バネのきかない現代人

 最近は悔しさや逆境をバネにしてという言葉を聞かなくなりました。自分の悔しい経験や苦しい環境をバネにし奮起するという気概が失われつつあるのかもしれません。人間が生きていれば様々なことがあります。不本意なこともたくさんあります。いわば外からもたらされたマイナスに対して、そのマイナスを跳ね返すのか、それとも抱え込んでしまうかの違いではないかと思っています。
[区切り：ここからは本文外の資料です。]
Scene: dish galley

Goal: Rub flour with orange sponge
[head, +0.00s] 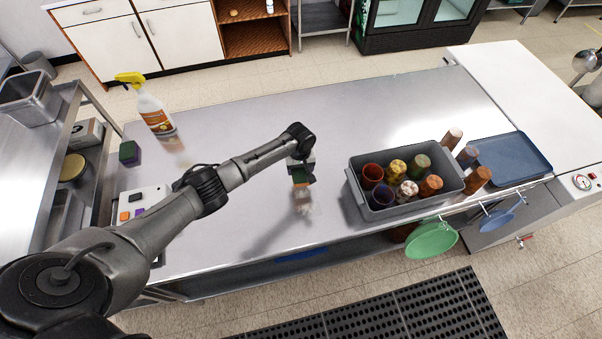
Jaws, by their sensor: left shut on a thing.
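My left gripper (301,167) is shut on the orange sponge (300,176), which shows orange with a dark green part. The sponge hangs just over the steel table (250,130), near its front edge. A small pale patch of flour (306,209) lies on the table just below the sponge in the picture. I cannot tell whether the sponge touches the table. My right gripper is not in view.
A grey bin (404,208) of several cups stands right of the gripper, with more cups and a blue tray (510,156) beyond. A spray bottle (154,108), a green-and-purple block (129,152) and a white button box (150,196) are left. The table's back middle is clear.

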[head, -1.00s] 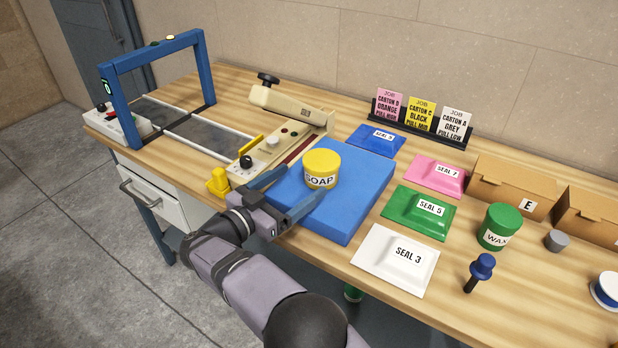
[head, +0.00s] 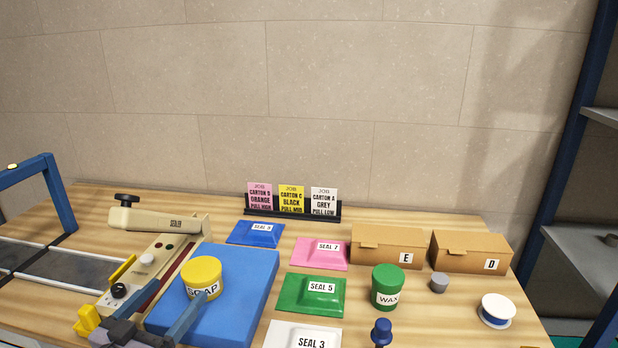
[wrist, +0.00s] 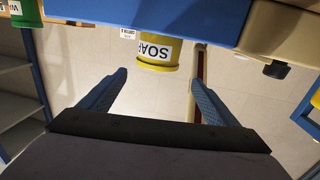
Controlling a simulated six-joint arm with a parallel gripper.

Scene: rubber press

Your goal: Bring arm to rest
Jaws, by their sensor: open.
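My gripper (wrist: 160,76) is open and empty in the wrist view, its two blue fingers apart. A yellow jar marked SOAP (wrist: 157,52) shows upside down between and beyond the fingertips. In the head view the soap jar (head: 203,274) stands upright on a blue pad (head: 245,275). One blue finger (head: 181,320) overlaps the front of the jar in that view; whether it touches is unclear. Most of my arm is below the head view's lower edge.
A cream sealer (head: 160,222) stands left of the pad, with a blue-framed machine (head: 60,195) beyond it. Flat packets, a green wax jar (head: 388,287), a blue-topped tool (head: 381,331) and cartons (head: 385,246) fill the right side. Job cards (head: 292,200) stand at the back.

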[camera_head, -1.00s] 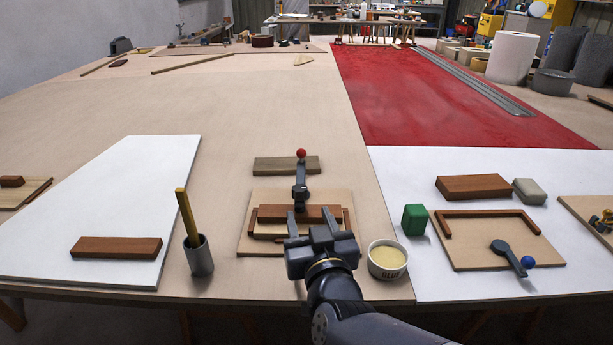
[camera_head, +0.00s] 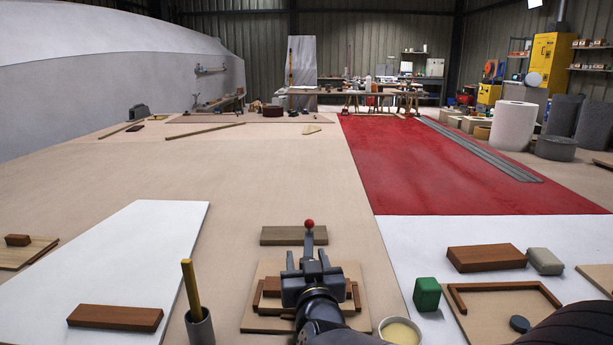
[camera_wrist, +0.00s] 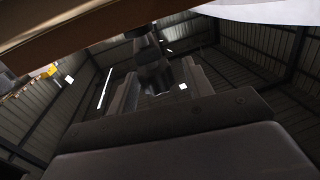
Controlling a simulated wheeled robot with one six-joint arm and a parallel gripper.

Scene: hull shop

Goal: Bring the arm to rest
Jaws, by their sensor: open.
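My gripper (camera_head: 307,262) is open in the head view, low in the middle, with its two fingers apart and pointing away from me. It is in front of and above a pale board (camera_head: 264,277) with reddish-brown wooden pieces (camera_head: 257,293) on it. A clamp lever with a red ball (camera_head: 309,224) rises just beyond the fingers. My gripper hides most of the clamp and the middle of the wood. The wrist view shows the fingers (camera_wrist: 160,90) apart, with a dark upright part between them, and the roof behind. No held thing shows between the fingers.
A grey cup (camera_head: 200,328) with a yellow stick stands left, and a tub of pale paste (camera_head: 400,332) right. A green block (camera_head: 427,294) and a brown block (camera_head: 486,258) lie on the right white sheet. The bench beyond is largely clear.

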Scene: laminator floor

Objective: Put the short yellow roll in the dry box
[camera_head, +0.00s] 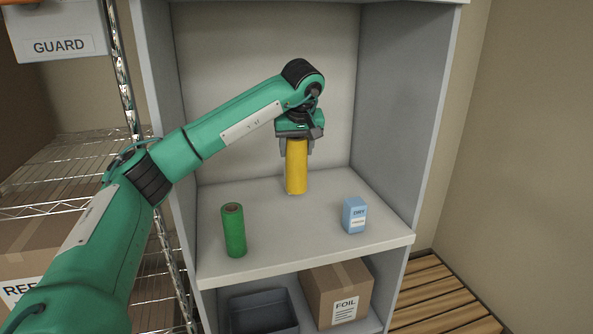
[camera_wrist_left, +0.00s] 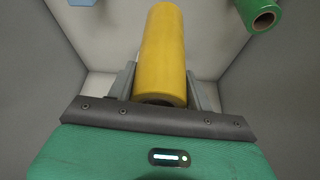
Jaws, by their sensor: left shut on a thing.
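The yellow roll (camera_head: 296,168) is upright in the shelf cabinet, toward the back middle of the upper shelf. My left gripper (camera_head: 296,147) is above it and shut on its top end. In the left wrist view the yellow roll (camera_wrist_left: 164,55) lies between the two grey fingers. Whether its lower end touches the shelf I cannot tell. I see no box clearly marked as the dry box; a small blue pack (camera_head: 354,215) with a label stands at the right of the shelf. My right gripper is not in view.
A green roll (camera_head: 233,230) stands at the front left of the shelf (camera_head: 300,262). Below are a grey bin (camera_head: 262,318) and a cardboard box labelled FOIL (camera_head: 337,290). Cabinet walls close both sides. A wire rack is at the left, a wooden pallet (camera_head: 440,300) at the right.

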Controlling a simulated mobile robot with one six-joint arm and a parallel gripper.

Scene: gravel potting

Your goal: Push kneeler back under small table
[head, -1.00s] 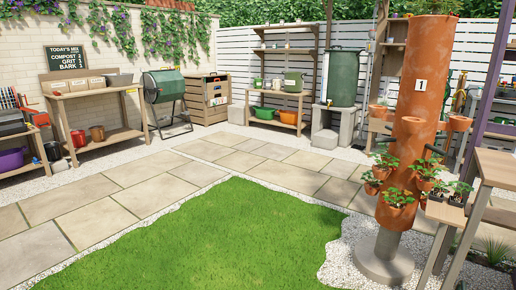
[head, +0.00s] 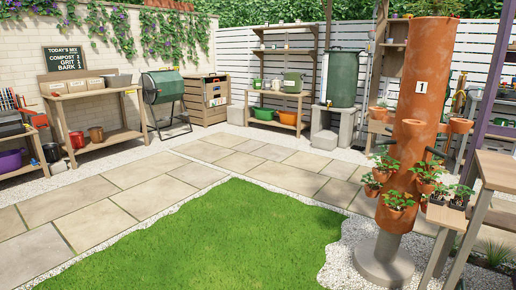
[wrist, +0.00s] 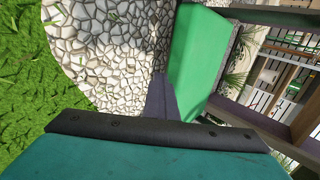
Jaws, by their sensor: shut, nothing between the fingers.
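The kneeler (wrist: 198,55) is a bright green pad in the wrist view, lying on pale gravel just right of my gripper. Brown wooden bars of the small table (wrist: 285,118) show to its right in the wrist view. In the head view, the small table (head: 497,170) stands at the right edge, partly cut off; the kneeler does not show there. My gripper (wrist: 160,92) is shut and empty, its dark fingers beside the kneeler's left edge. I cannot tell whether they touch it. The lower part of the kneeler is hidden behind my gripper's body.
A terracotta planter column (head: 412,125) with strawberry pots stands left of the small table on a round grey base (head: 383,262). Gravel (wrist: 105,40) and lawn (head: 210,235) lie to the left. Spiky plants grow near the table. The paving is clear.

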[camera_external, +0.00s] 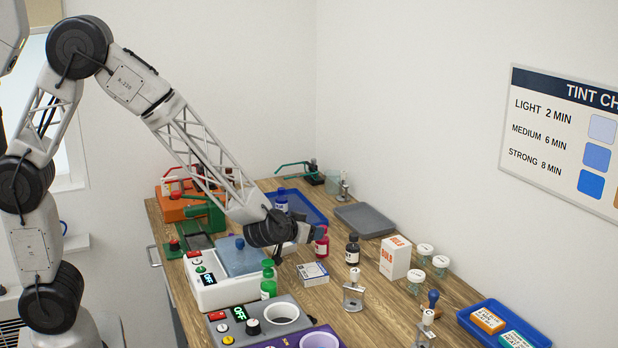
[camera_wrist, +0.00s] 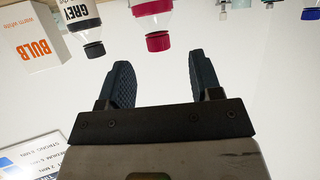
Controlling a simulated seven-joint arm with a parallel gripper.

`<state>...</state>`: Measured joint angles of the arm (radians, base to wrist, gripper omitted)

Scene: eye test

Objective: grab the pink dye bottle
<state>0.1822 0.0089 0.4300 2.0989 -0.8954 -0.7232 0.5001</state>
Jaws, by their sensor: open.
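The pink dye bottle (camera_external: 322,246) stands upright on the wooden table, just beyond the end of my arm in the external view. In the wrist view, which looks upside down, the pink bottle (camera_wrist: 153,14) shows at the top with its dark pink cap pointing down. My gripper (camera_wrist: 160,75) is open and empty, its two dark fingers apart. The bottle lies ahead of the fingertips, roughly in line with the gap between them. In the external view my gripper (camera_external: 311,232) is small and partly unclear beside the bottle; I cannot tell the exact distance.
A black-capped grey dye bottle (camera_external: 352,251) and a bulb box (camera_external: 395,258) stand right of the pink bottle. A small flat box (camera_external: 312,273) lies in front. A green bottle (camera_external: 268,281), a white machine (camera_external: 222,284) and a blue tray (camera_external: 312,216) are nearby.

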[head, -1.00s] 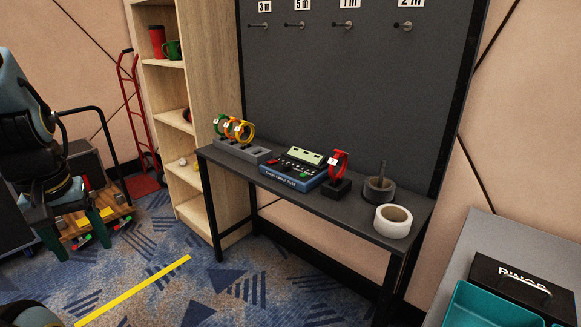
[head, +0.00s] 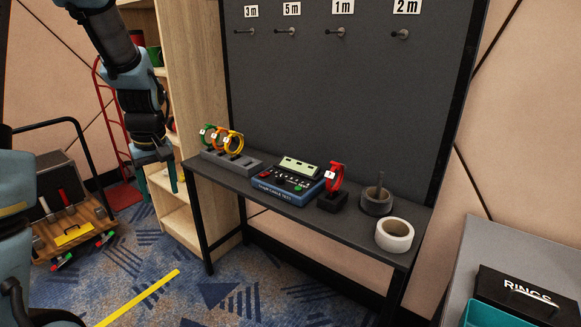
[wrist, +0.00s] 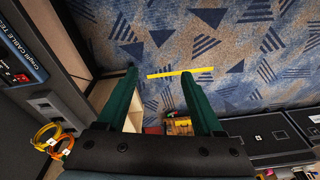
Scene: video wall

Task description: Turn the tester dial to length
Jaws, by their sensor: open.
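The blue cable tester (head: 287,182) sits on the dark workbench (head: 225,177), with a screen, a red part and several controls on its top. I cannot read where its dial points. Part of the tester (wrist: 22,50) shows at the left edge of the wrist view. My gripper (head: 158,177) hangs left of the bench, in front of the wooden shelf, apart from the tester.
A grey holder (head: 248,165) with green, orange and yellow cable coils stands left of the tester. A white tape roll (head: 394,235) and a dark roll (head: 376,202) are farther right. Hooks line the panel above.
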 心の強い人は不本意な結果に対して正しい方法で反撃します。失敗すれば成功を目指し、冷遇されれば見返そうとし、厳しい環境にあればその環境を変えようとします。偉人として名を連ねる面々は最初から有名だったのではなく、立志し奮起しけしてあきらめなかったから名を残したのです。偉人とまではいかなくとも、少なくともマイナスを跳ね返す力はほしいと思っています。マイナスを抱え込んだり、歪んだ発散をしてしまうと、自分もまわりも不幸になってしまいます。 
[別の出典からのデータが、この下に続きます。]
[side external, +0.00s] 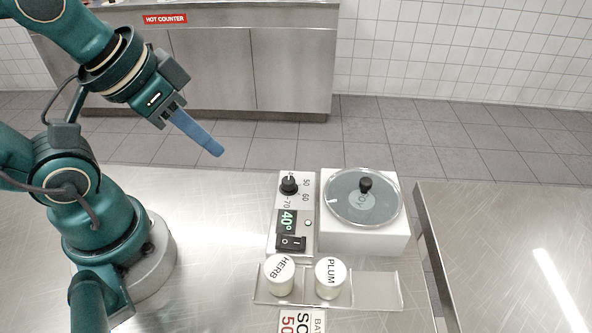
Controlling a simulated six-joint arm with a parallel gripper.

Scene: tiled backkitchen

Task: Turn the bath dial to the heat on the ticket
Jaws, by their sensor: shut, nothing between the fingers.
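The bath dial (289,184) is a black knob at the top of a pale control panel, with 50, 60 and 70 printed around it. Below it a green display (287,222) reads 40°, with a black rocker switch (291,243) under that. The ticket (301,321) lies at the bottom edge, cut off by the frame; a red number starting with 50 shows on it. My gripper (217,150) is shut and empty, its blue fingers pointing down and right, up and left of the dial and apart from it.
The white bath (364,239) stands right of the panel under a clear lid (340,213) with a black knob. Jars marked HERB (279,275) and PLUM (330,278) stand on a tray (376,290) in front. The steel table (215,240) left of the panel is clear.

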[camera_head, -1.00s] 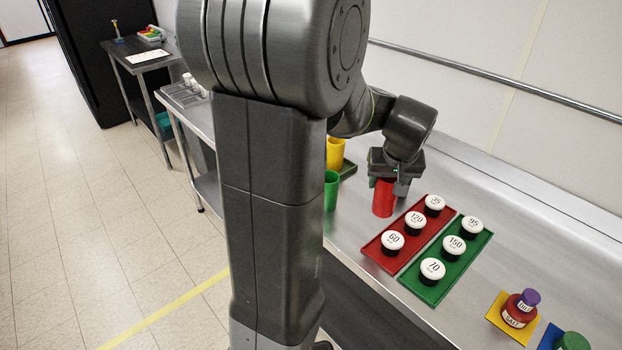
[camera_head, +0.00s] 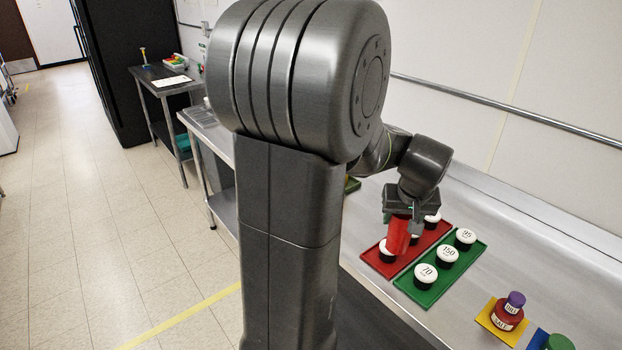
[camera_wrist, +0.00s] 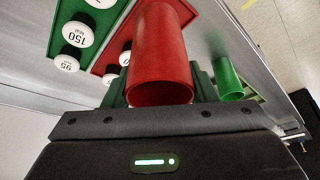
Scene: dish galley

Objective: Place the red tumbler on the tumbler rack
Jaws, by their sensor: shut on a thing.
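The red tumbler (camera_head: 399,236) is held in my gripper (camera_head: 408,222) above the red tray, tilted in the head view. In the wrist view the red tumbler (camera_wrist: 160,58) fills the middle, its open rim towards the camera, between the fingers of my gripper (camera_wrist: 158,88). My gripper is shut on it. A green tumbler (camera_wrist: 228,78) stands apart to the right in the wrist view; my arm hides it in the head view.
A red tray (camera_head: 419,248) and a green tray (camera_head: 431,291) hold white-topped, numbered weights. To the right, a red jar (camera_head: 507,314) with a purple top stands on a yellow square (camera_head: 489,318). The counter (camera_head: 556,262) is bare between the trays and the wall.

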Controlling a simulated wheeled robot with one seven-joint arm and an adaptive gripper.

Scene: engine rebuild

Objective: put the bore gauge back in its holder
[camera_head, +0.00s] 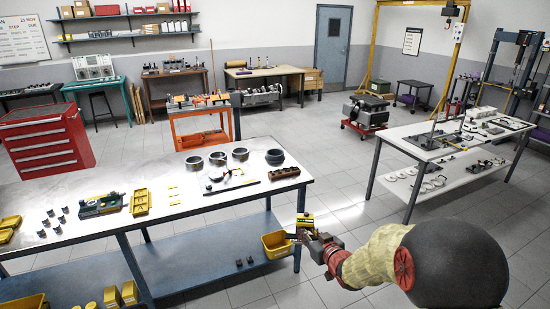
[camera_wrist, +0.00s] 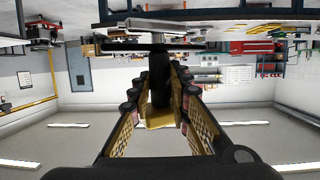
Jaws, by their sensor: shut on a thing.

 今はあきらめ型のさとりタイプが増えているといわれます。外からのマイナスに対して、「こんなもんだろう」と腹をくくるのではなく、あきらめてしまいます。ところが、そのマイナスは逃げ場なく本人に留まるのです。年齢と経験を重ねた人の場合には、上手に消化することもできますが、若いうちからマイナスを溜め込んでしまうと、必ずどこかに歪みが生まれてしまうものです。
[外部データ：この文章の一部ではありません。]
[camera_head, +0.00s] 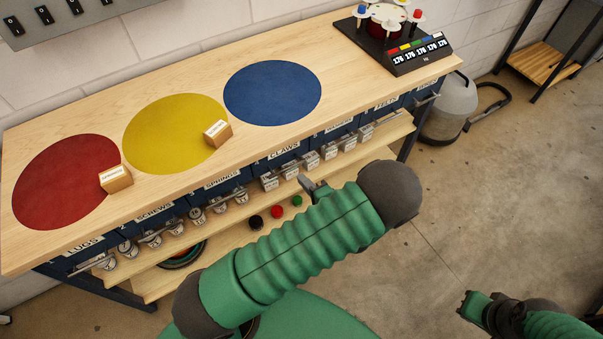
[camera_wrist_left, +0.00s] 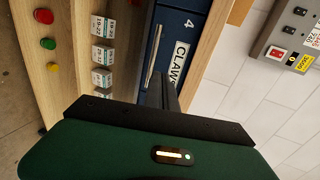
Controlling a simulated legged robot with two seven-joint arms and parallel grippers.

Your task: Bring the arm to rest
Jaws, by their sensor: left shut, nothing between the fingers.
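My left arm (camera_head: 300,235) in its green sleeve crosses the front of the bench in the head view. The tip of my left gripper (camera_head: 308,183) shows just above the sleeve, in front of the drawer labelled CLAWS; the rest of it is hidden behind the arm. In the left wrist view my left gripper (camera_wrist_left: 162,90) is shut and empty, pointing at the blue CLAWS drawer front (camera_wrist_left: 180,45). My right gripper (camera_head: 468,303) is at the lower right over the floor, dark and small; its opening cannot be made out.
The wooden bench (camera_head: 285,145) carries red (camera_head: 65,185), yellow (camera_head: 165,130) and blue (camera_head: 272,92) discs, two small labelled blocks and a dark device (camera_head: 415,55). A lower shelf holds red, green and black buttons.

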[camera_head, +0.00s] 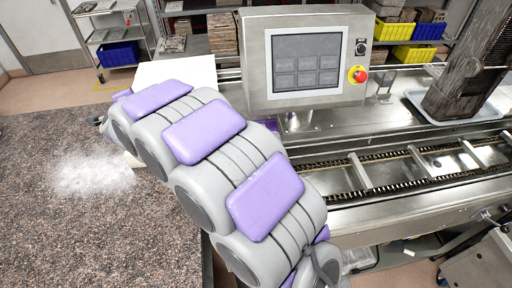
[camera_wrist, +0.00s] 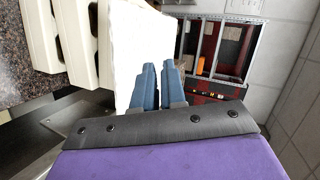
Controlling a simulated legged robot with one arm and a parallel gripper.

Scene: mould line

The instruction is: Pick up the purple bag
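I cannot make out a purple bag for certain in either view. In the head view a small purple patch (camera_head: 270,125) shows between my arm and the control panel's stand; I cannot tell whether it is a bag or part of my arm. The larger purple pads there are on my own arm, and the purple surface low in the wrist view is my own wrist. My gripper (camera_wrist: 160,80) shows blue fingers close together, with nothing visible between them. They point at a white slab (camera_wrist: 128,40) beyond. The fingers are hidden in the head view.
The white slab (camera_head: 186,72) shows behind my arm. A control panel (camera_head: 307,60) stands over a metal conveyor (camera_head: 420,165). A speckled counter (camera_head: 60,200) with white powder lies at left. A tray (camera_head: 483,112) holds a dark block at right. Shelves with crates line the back.

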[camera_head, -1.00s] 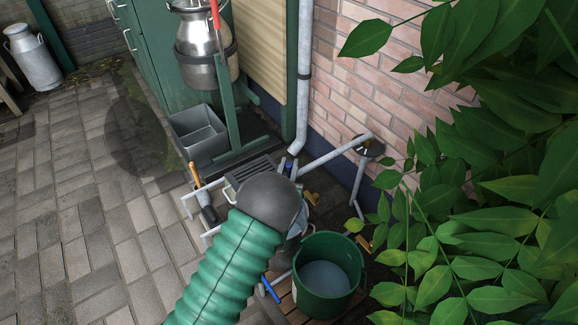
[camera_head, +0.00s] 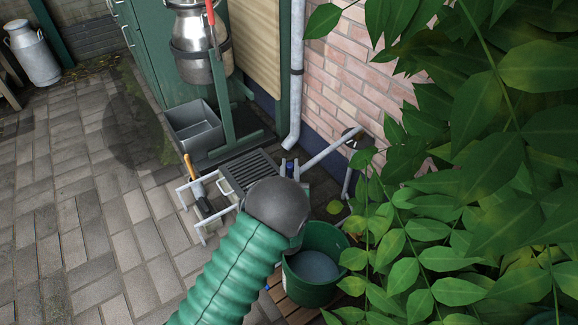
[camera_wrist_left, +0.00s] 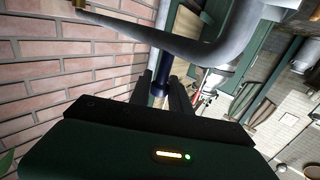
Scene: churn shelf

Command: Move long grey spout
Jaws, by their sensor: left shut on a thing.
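The long grey spout (camera_head: 326,152) comes out from a fitting on the brick wall and slopes down to the left in the head view. In the left wrist view the spout (camera_wrist_left: 215,47) crosses the upper part as a thick grey pipe. My left gripper (camera_head: 290,170) is at the spout's free end; the dark wrist dome hides part of it. In the left wrist view its two dark fingers (camera_wrist_left: 162,95) are shut around a dark blue sleeve (camera_wrist_left: 160,82) just under the pipe, seemingly the spout's grip. My right gripper is not in view.
A green bucket (camera_head: 314,282) stands below right of my wrist. A grey downpipe (camera_head: 297,75) runs beside the brick wall. A stand with a metal churn (camera_head: 190,45) and a grey two-part bin (camera_head: 194,127) are behind. Leaves (camera_head: 480,200) cover the right side; paving is open at left.
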 今は外からのマイナスが急増しています。マイナスはストレスとなり私達を苦しめます。マイナスを撃退するためには、強く前に進もうとする気概が求められます。あきらめることはいつでもできますから、その前に少しばかりでも抵抗してみたいものです。「やるだけやった人」と「なにもしなかった人」では同じ環境にあったとしても、その後が大きく違ってきます。やった人はたとえ結果が伴わなくても、マイナスを処理し次に進むことができるのです。